Given request >> Write out every line below that includes the word "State".

Dataset content >>
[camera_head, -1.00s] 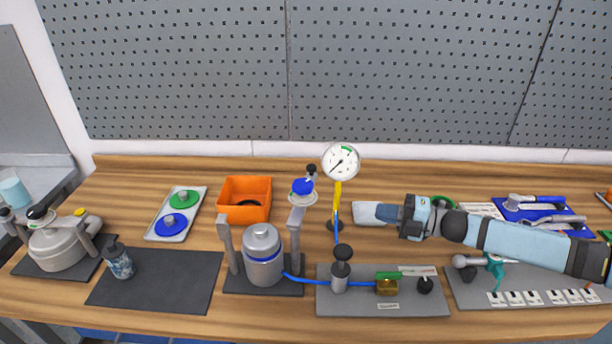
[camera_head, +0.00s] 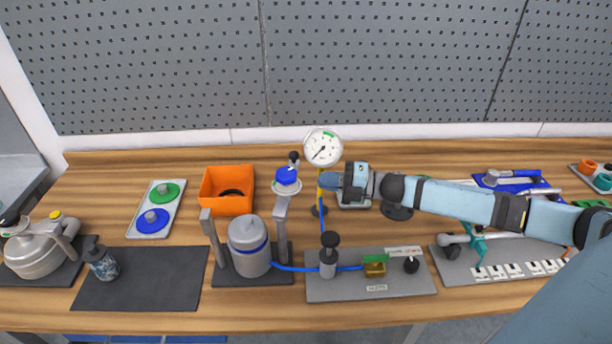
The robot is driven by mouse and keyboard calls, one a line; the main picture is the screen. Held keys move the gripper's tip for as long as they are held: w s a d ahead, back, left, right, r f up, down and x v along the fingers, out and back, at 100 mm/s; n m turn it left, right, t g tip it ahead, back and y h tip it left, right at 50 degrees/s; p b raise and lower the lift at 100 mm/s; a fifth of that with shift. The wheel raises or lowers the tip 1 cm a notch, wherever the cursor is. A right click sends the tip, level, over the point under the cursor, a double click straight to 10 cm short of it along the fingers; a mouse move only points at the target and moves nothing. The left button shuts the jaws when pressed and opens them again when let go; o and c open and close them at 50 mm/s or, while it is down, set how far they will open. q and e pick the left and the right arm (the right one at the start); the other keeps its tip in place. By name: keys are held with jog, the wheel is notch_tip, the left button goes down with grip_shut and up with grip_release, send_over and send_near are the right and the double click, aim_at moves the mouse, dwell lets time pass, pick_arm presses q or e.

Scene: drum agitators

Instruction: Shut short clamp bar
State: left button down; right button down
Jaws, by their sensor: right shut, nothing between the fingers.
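A grey metal canister (camera_head: 249,250) stands on a dark base between two grey upright bars. The left bar (camera_head: 212,240) is plain and stands open, away from the lid. The right bar (camera_head: 281,217) rises beside the canister and a disc with a blue cap (camera_head: 287,178) and black knob shows at its top. I cannot tell for sure which is the short clamp bar. My right gripper (camera_head: 326,180) is shut and empty, pointing left at the gauge's yellow stem, right of the blue cap and apart from it. My left gripper is not in view.
A pressure gauge (camera_head: 323,147) stands behind a grey valve plate (camera_head: 350,287) joined to the canister by a blue hose. An orange bin (camera_head: 227,192) and a tray (camera_head: 133,229) with green and blue discs lie behind. A dark mat (camera_head: 150,280) holds a bottle.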

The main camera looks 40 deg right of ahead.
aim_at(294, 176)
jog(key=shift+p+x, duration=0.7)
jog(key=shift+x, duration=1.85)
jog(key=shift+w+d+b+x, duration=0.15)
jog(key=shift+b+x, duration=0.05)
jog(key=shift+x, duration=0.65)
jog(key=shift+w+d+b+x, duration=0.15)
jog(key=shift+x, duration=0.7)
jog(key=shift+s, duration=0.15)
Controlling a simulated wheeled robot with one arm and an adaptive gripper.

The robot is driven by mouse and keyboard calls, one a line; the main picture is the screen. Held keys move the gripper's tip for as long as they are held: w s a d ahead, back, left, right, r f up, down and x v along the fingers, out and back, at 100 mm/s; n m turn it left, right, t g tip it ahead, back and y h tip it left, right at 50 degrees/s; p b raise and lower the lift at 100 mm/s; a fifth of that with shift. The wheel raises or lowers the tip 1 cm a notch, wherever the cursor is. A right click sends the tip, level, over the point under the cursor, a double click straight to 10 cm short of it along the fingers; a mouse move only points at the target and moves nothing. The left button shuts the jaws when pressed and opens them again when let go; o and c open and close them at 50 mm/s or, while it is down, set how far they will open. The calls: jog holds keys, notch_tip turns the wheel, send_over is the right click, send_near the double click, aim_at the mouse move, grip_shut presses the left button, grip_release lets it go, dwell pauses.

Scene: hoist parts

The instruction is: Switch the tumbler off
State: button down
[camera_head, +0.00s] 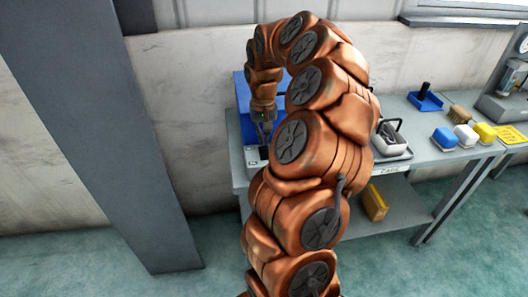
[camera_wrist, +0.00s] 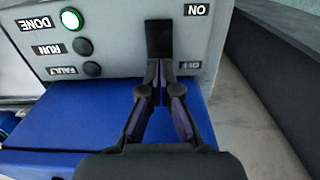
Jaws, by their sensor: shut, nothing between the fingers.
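The tumbler switch is a black upright block (camera_wrist: 159,40) on a grey panel (camera_wrist: 118,22) in the wrist view. An upside-down ON label (camera_wrist: 196,9) is beside its upper end and a partly hidden, hard-to-read label (camera_wrist: 189,65) is beside its lower end. My gripper (camera_wrist: 163,68) is shut and empty, its fingertips at the block's lower end; I cannot tell whether they touch it. In the head view my gripper (camera_head: 264,114) is by the blue machine at the bench's left end, and my arm hides the switch.
The panel has a lit green DONE lamp (camera_wrist: 70,19) and dark RUN (camera_wrist: 82,46) and FAULT (camera_wrist: 92,69) lamps. A blue surface (camera_wrist: 70,125) lies below it.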

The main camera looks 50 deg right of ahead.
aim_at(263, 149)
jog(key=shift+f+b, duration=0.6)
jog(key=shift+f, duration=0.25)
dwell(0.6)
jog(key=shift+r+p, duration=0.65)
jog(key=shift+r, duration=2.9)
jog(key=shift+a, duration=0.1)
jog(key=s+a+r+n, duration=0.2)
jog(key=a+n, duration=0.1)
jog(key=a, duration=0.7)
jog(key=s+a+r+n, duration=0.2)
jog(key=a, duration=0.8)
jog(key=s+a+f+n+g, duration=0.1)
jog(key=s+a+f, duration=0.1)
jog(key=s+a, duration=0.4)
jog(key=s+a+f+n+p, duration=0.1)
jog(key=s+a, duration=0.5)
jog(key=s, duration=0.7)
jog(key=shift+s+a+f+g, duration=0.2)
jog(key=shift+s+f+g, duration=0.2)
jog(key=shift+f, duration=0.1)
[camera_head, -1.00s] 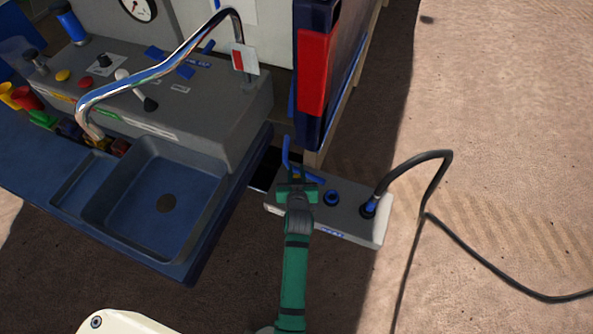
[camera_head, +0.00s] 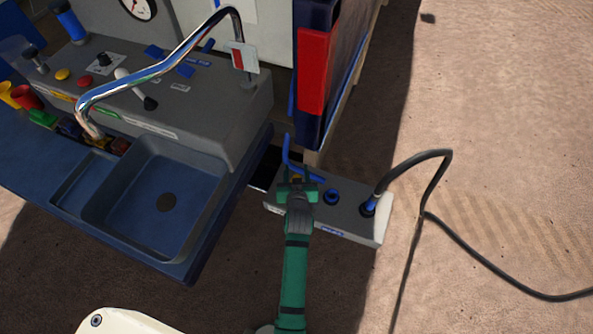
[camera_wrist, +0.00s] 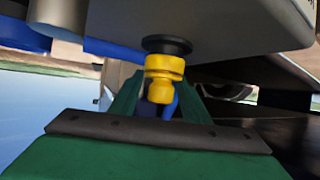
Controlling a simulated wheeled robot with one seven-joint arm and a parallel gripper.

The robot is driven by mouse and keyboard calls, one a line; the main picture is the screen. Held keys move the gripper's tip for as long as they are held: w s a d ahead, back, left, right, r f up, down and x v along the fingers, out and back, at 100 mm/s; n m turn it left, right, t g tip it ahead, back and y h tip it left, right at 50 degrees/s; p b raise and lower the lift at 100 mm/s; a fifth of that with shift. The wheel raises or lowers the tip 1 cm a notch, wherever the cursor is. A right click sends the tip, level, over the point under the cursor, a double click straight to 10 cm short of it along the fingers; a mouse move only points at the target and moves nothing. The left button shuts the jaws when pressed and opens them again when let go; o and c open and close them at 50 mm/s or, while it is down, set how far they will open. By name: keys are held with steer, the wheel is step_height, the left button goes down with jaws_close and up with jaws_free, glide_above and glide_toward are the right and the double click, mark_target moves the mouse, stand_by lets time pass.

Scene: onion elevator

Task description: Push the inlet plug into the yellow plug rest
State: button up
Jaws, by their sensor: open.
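My gripper (camera_head: 298,174) is open above the left end of a grey box on the floor. In the wrist view, a yellow knobbed fitting (camera_wrist: 164,78) under a black ring (camera_wrist: 167,45) sits between my fingers (camera_wrist: 160,95), with gaps at its sides. It looks like the yellow plug rest, seen from close up. A bent blue tube or handle (camera_head: 287,152) rises just beyond my fingertips in the head view. Blue also shows behind the yellow fitting in the wrist view. I cannot tell which part is the inlet plug or how it is seated.
The grey box (camera_head: 350,222) has a blue-rimmed socket (camera_head: 331,197) and a black cable (camera_head: 440,165) plugged in at its right. A blue sink unit (camera_head: 165,205) stands left, and a dark cabinet with a red panel (camera_head: 314,72) stands behind.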

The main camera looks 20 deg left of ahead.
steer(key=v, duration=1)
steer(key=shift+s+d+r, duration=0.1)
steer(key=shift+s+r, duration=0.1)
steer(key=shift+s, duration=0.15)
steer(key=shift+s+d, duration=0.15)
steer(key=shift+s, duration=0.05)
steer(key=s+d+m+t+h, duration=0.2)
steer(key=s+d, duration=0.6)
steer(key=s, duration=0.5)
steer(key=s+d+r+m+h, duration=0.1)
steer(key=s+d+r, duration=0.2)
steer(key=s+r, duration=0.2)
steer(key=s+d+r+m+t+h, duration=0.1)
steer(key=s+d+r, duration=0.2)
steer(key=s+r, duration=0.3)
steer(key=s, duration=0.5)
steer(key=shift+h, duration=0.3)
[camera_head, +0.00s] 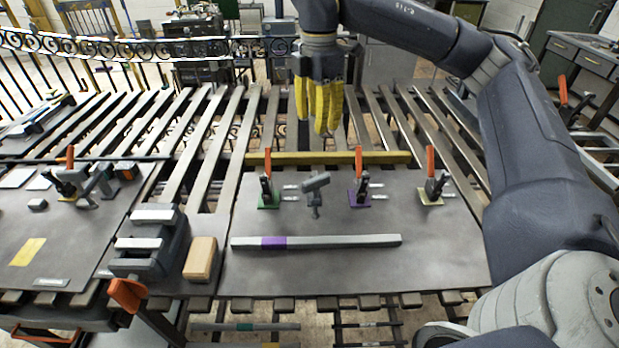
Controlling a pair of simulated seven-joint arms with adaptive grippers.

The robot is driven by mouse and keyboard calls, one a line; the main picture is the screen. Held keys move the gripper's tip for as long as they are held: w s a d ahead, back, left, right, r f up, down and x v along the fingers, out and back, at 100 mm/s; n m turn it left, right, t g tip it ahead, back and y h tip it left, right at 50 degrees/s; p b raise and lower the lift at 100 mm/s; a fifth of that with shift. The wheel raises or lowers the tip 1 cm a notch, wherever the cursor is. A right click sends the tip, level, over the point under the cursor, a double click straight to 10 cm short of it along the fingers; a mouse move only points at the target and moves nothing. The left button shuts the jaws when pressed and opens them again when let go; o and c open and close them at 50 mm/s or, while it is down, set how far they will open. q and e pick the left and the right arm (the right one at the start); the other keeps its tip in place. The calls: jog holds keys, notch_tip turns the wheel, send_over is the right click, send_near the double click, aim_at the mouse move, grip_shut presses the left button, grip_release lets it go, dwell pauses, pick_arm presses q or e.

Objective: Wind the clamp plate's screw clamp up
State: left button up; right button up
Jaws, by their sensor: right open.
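A steel plate (350,270) lies on the slatted table and carries clamps. A small grey screw clamp (314,196) with a tilted bar across its top stands near the plate's middle; I take it to be the screw clamp. Orange-handled toggle clamps stand beside it, one on a green base (267,190) to its left and one on a purple base (360,188) to its right. My right gripper (322,118), with yellow fingers pointing down, is open and empty. It is above and behind the grey clamp, apart from it. My left gripper is not in view.
A grey bar with a purple band (330,241) lies across the plate's front. Another toggle clamp (432,190) stands at the right. A grey vise (150,245) and tan block (202,259) are at the left. A second plate (40,235) carries more clamps.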

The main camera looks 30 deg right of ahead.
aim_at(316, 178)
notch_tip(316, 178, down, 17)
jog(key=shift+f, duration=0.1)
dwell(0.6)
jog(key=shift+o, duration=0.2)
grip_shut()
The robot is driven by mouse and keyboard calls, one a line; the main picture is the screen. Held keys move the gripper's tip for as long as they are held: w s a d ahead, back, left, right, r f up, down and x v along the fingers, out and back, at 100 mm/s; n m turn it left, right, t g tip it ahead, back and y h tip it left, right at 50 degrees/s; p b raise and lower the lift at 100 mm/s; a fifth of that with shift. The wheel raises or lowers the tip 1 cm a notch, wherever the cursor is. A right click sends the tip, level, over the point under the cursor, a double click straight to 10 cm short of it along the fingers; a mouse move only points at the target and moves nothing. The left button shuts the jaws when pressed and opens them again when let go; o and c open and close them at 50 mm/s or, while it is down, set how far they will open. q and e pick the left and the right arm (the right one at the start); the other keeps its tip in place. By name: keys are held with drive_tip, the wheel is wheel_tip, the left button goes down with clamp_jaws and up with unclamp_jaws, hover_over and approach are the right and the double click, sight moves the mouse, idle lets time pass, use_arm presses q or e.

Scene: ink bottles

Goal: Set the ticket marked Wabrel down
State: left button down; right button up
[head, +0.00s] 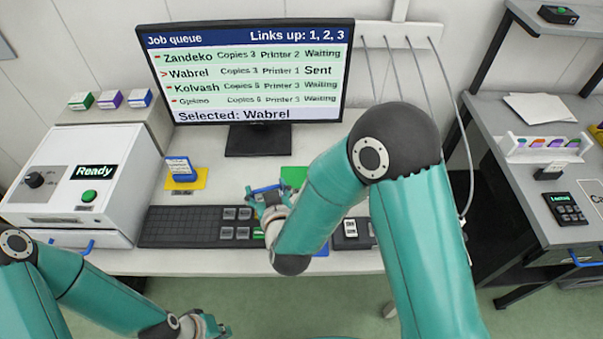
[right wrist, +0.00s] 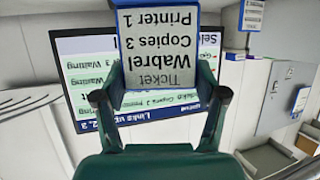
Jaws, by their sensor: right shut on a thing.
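The ticket marked Wabrel, with "Copies 3" and "Printer 1", shows upside down in the right wrist view (right wrist: 165,48). It is a white label on a blue body. My right gripper (right wrist: 160,97) is shut on it. In the head view the right gripper (head: 270,198) holds the blue ticket (head: 266,188) over the desk near the keyboard's right end; its label is not readable there. My left gripper (head: 207,327) is at the bottom edge, low and away from the desk; its fingers are too unclear to judge.
Another blue ticket (head: 180,168) stands on a yellow pad (head: 199,180). A green pad (head: 294,176) lies partly behind my right arm. The keyboard (head: 185,227), monitor (head: 250,70) and white printer (head: 110,150) occupy the desk. The screen shows Wabrel selected and sent.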

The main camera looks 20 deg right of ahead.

Solved problem >>
State: left button down; right button down
State: button down
State: button up
State: left button up; right button up
State: left button down; right button up

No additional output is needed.